Below is a listing; copy all of it exactly.
====== Input rows ======
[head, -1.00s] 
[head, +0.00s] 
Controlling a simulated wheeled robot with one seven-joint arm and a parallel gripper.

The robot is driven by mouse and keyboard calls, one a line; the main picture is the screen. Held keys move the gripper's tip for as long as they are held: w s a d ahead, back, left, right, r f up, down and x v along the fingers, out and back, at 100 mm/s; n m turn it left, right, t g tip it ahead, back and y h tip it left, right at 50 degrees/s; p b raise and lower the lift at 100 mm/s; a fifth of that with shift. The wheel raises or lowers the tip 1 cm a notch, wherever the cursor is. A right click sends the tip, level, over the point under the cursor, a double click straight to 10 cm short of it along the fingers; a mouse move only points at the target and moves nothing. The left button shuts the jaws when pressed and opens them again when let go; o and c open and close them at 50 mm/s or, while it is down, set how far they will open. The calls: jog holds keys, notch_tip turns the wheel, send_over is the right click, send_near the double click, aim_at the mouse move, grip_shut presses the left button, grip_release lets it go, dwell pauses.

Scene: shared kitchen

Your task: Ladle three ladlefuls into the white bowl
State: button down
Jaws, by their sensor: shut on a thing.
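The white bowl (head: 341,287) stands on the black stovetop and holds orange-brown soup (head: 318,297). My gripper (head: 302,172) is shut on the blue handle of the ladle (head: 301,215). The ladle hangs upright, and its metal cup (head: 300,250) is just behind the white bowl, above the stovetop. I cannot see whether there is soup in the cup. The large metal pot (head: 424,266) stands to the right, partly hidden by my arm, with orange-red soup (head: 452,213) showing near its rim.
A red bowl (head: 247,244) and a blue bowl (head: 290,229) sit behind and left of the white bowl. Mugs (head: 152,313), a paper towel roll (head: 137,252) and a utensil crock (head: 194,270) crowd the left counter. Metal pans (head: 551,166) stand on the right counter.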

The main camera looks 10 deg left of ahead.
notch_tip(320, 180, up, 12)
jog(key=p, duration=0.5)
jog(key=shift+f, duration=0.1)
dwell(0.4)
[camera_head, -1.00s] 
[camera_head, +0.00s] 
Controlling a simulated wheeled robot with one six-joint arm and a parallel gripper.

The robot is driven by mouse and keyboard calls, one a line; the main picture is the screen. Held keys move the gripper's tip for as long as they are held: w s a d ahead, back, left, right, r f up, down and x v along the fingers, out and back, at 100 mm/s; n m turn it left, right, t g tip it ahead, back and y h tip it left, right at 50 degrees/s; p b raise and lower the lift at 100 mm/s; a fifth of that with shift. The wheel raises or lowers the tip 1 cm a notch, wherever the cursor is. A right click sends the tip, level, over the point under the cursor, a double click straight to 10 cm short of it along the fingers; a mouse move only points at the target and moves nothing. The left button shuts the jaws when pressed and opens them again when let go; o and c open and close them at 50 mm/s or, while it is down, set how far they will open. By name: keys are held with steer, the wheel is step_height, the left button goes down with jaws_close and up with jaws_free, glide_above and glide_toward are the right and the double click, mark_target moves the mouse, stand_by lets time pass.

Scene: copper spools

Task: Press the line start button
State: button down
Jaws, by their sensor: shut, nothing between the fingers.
======
▸ Solution for this task:
[head, -1.00s] 
[head, +0.00s] 
Controlling a simulated wheeled robot with one seven-joint arm and a parallel gripper.

The robot is driven by mouse and keyboard calls, one a line; the main picture is the screen. Held keys move the gripper's tip for as long as they are held: w s a d ahead, back, left, right, r f up, down and x v along the fingers, out and back, at 100 mm/s; n m turn it left, right, t g tip it ahead, back and y h tip it left, right at 50 degrees/s; p b raise and lower the lift at 100 mm/s; a fifth of that with shift. The wheel raises or lowers the tip 1 cm a notch, wherever the cursor is. A right click sends the tip, level, over the point under the cursor, a double click straight to 10 cm short of it along the fingers; a mouse move only points at the target and moves nothing. The left button shuts the jaws when pressed and opens them again when let go; o and c open and close them at 50 mm/s or, while it is down, set how far they will open. The calls: jog holds keys, notch_tip turns the wheel, send_over is the right click, send_near the double click, aim_at the mouse move, grip_shut presses the left button, grip_release lets it go, dwell pauses.

Scene: shared kitchen

Your task: Ladle three ladlefuls into the white bowl
State: button down
Jaws, by their sensor: shut on a thing.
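The white bowl (head: 341,287) stands on the black stovetop and holds orange-brown soup (head: 318,297). My gripper (head: 302,172) is shut on the blue handle of the ladle (head: 301,215). The ladle hangs upright, and its metal cup (head: 300,250) is just behind the white bowl, above the stovetop. I cannot see whether there is soup in the cup. The large metal pot (head: 424,266) stands to the right, partly hidden by my arm, with orange-red soup (head: 452,213) showing near its rim.
A red bowl (head: 247,244) and a blue bowl (head: 290,229) sit behind and left of the white bowl. Mugs (head: 152,313), a paper towel roll (head: 137,252) and a utensil crock (head: 194,270) crowd the left counter. Metal pans (head: 551,166) stand on the right counter.

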The main camera looks 10 deg left of ahead.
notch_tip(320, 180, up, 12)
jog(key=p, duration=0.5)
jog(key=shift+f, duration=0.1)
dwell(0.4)
[camera_head, -1.00s] 
[camera_head, +0.00s] 
Controlling a simulated wheeled robot with one six-joint arm and a parallel gripper.

The robot is driven by mouse and keyboard calls, one a line; the main picture is the screen. Held keys move the gripper's tip for as long as they are held: w s a d ahead, back, left, right, r f up, down and x v along the fingers, out and back, at 100 mm/s; n m turn it left, right, t g tip it ahead, back and y h tip it left, right at 50 degrees/s; p b raise and lower the lift at 100 mm/s; a fifth of that with shift. The wheel raises or lowers the tip 1 cm a notch, wherever the cursor is. A right click sends the tip, level, over the point under the cursor, a double click straight to 10 cm short of it along the fingers; a mouse move only points at the target and moves nothing. The left button shuts the jaws when pressed and opens them again when let go; o and c open and close them at 50 mm/s or, while it is down, set how far they will open. By name: keys are held with steer, the wheel is step_height, the left button goes down with jaws_close and up with jaws_free, glide_above and glide_toward are the right and the double click, mark_target moves the mouse, stand_by lets time pass.

Scene: copper spools

Task: Press the line start button
State: button down
Jaws, by their sensor: shut, nothing between the fingers.

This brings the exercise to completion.